§ Your objective
Copy exactly the block of lines between the one containing "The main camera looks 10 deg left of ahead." and the one containing "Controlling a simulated", inclusive.

[Rows about robot tasks]
────────────────────
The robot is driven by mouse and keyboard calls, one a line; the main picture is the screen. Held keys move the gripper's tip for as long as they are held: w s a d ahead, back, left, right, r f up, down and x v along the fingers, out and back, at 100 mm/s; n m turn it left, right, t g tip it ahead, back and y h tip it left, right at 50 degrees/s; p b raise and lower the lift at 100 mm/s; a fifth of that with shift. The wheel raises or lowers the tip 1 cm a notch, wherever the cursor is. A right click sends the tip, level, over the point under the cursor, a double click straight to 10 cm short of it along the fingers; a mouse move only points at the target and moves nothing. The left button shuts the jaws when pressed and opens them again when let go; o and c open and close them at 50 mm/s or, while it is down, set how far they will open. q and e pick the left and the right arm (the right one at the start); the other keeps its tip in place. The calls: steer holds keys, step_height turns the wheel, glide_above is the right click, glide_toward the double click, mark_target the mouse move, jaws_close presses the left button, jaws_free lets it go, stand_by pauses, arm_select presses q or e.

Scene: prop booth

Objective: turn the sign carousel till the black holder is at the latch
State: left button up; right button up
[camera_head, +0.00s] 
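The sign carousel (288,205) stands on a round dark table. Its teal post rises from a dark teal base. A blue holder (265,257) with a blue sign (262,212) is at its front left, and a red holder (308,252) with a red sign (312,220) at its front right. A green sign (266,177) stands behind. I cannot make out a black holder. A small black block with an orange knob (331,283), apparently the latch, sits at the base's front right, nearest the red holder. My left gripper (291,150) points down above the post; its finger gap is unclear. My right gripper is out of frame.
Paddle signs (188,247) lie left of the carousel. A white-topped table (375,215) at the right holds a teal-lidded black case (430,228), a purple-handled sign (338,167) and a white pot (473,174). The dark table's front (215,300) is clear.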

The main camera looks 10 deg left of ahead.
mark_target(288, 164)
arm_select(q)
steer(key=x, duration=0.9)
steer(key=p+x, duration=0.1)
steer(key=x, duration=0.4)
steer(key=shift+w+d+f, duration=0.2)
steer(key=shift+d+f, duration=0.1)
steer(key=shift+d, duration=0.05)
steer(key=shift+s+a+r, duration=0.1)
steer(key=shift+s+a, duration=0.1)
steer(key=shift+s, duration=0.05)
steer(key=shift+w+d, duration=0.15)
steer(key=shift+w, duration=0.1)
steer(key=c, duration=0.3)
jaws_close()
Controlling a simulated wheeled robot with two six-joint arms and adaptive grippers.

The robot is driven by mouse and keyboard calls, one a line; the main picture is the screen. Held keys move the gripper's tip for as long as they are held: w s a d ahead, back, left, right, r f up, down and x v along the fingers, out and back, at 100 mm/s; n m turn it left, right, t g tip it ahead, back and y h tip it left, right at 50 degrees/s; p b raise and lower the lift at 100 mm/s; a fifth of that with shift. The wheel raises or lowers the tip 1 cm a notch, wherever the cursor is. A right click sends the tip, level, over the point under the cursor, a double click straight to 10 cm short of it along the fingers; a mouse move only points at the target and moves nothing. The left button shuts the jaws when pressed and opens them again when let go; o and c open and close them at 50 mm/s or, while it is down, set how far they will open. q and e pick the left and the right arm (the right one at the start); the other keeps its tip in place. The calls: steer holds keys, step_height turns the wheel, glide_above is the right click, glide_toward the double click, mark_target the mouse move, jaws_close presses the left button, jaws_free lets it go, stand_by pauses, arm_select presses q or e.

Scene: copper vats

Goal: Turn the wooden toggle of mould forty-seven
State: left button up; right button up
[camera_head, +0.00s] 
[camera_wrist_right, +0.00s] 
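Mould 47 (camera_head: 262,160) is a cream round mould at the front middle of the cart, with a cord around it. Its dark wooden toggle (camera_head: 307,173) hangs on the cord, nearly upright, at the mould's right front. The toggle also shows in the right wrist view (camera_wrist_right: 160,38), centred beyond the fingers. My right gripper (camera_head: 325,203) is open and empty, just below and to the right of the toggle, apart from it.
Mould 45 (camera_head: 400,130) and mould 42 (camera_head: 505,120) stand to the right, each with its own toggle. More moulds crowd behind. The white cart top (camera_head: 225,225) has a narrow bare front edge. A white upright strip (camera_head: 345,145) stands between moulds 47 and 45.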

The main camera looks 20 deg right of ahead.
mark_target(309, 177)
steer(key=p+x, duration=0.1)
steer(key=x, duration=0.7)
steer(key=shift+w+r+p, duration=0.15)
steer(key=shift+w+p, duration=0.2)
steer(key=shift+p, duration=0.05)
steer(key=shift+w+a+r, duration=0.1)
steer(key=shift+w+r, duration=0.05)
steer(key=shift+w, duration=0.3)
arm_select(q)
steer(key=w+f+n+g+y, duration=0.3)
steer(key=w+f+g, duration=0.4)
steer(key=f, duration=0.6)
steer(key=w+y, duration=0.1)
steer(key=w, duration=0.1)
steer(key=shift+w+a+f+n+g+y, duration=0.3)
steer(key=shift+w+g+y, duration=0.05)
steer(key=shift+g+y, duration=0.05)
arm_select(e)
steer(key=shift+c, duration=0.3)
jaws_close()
────────────────────
§ Response below
The main camera looks 10 deg left of ahead.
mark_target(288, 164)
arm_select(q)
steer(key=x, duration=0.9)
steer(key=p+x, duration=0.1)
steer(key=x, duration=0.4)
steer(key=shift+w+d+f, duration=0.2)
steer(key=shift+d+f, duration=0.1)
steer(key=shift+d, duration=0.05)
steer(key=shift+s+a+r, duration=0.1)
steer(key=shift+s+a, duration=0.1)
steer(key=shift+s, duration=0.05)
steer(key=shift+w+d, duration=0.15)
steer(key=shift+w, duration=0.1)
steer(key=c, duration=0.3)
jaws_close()
Controlling a simulated wheeled robot with two six-joint arms and adaptive grippers.

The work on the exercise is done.